As expected, local boards tried to grasp the impact of a 10 percent across-the-board cut in the state budget announced by Gov. Chet Culver last week.
"Of course we're going to have to reduce expenses," said Estherville Lincoln Central Community School District Superintendent Dick Magnuson at Monday night's board meeting. Magnuson said a 10 percent cut to the district would amount to $643,000. "We believe we can use some of the stimulus money to backfill the budget."
However, without any stimulus money on the horizon, next year could be a different story.
"Next year is going to be a big issue for every school district in the state," Magnuson said. "With no allowable growth and a 10 percent reduction, it's going to be a very difficult year."
The same concerns were echoed when the Emmet County Board of Supervisors met with department heads Tuesday morning.
Auditor Mikki Erickson said while farming would likely help stabilize the economy locally, rural areas generally take longer to recover from a recession.
"I'm looking for suggestions," said supervisor Ron Smith in seeking ideas as how to deal with the 10 percent budget shortfall from the state.
"Their revenues are down," supervisor Alan Madden said about the reason for the state cuts.

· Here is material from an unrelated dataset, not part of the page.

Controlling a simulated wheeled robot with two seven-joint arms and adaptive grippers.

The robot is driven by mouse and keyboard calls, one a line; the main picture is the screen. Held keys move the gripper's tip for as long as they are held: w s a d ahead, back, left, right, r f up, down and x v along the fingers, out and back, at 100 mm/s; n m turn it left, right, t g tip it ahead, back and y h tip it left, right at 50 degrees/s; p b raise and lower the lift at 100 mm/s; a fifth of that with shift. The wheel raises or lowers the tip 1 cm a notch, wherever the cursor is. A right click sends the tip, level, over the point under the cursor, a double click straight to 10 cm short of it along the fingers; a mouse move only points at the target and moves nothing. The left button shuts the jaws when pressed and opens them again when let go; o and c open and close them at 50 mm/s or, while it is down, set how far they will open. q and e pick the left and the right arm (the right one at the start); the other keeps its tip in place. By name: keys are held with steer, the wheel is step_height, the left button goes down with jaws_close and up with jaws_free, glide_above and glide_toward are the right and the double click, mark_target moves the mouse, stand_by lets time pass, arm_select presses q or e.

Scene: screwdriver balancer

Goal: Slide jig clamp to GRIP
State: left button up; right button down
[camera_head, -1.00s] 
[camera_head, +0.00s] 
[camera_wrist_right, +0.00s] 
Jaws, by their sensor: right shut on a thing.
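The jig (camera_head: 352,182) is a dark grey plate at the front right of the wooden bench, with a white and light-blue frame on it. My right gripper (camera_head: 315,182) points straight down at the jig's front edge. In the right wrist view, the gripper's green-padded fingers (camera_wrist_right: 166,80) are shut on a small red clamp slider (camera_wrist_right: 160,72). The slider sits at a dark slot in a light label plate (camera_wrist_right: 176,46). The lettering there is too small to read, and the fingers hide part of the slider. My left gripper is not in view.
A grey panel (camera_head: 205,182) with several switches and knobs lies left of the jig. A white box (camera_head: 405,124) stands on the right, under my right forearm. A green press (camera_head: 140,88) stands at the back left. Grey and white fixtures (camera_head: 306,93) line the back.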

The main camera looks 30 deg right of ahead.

Madden said though that he was uncertain which quarter the 10 percent cutback would take effect.
"It's a lot of smoke and mirrors, I think," Madden said. "I think we need to be careful about how we react."

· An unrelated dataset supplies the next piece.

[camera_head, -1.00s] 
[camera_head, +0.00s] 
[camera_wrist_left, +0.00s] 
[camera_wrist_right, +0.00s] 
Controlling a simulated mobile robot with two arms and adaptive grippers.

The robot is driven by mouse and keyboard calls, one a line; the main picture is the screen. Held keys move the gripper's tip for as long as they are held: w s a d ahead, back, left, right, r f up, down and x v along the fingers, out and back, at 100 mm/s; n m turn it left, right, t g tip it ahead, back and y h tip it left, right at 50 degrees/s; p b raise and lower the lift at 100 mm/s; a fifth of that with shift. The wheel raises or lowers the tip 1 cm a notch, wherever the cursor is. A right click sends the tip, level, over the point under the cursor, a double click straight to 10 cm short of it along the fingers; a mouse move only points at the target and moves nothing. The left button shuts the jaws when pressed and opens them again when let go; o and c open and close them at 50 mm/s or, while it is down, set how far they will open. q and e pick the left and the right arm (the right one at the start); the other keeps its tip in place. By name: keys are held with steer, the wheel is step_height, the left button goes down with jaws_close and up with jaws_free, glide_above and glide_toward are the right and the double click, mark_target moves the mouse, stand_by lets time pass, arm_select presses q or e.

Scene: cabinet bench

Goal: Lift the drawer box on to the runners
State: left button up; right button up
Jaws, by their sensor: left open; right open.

Supervisor Jim Jenson said he had heralded budget shortfalls and so had called for tightened county spending months ago.
"I started being the bad guy in July," Jenson said. "The state cutback is going to affect us. If we're short now we're going to be more short next year."
Supervisor Bev Juhl, former auditor, said county mental health would be most directly impacted by the 10 percent state budget cut. "Our balances are going down so even without the 10 percent cut we're going to have to watch it," Juhl said.
Board Chair Randy Beaver said he was also concerned about the cuts.
"All that trickle down is going to raise the property taxes," Beaver said.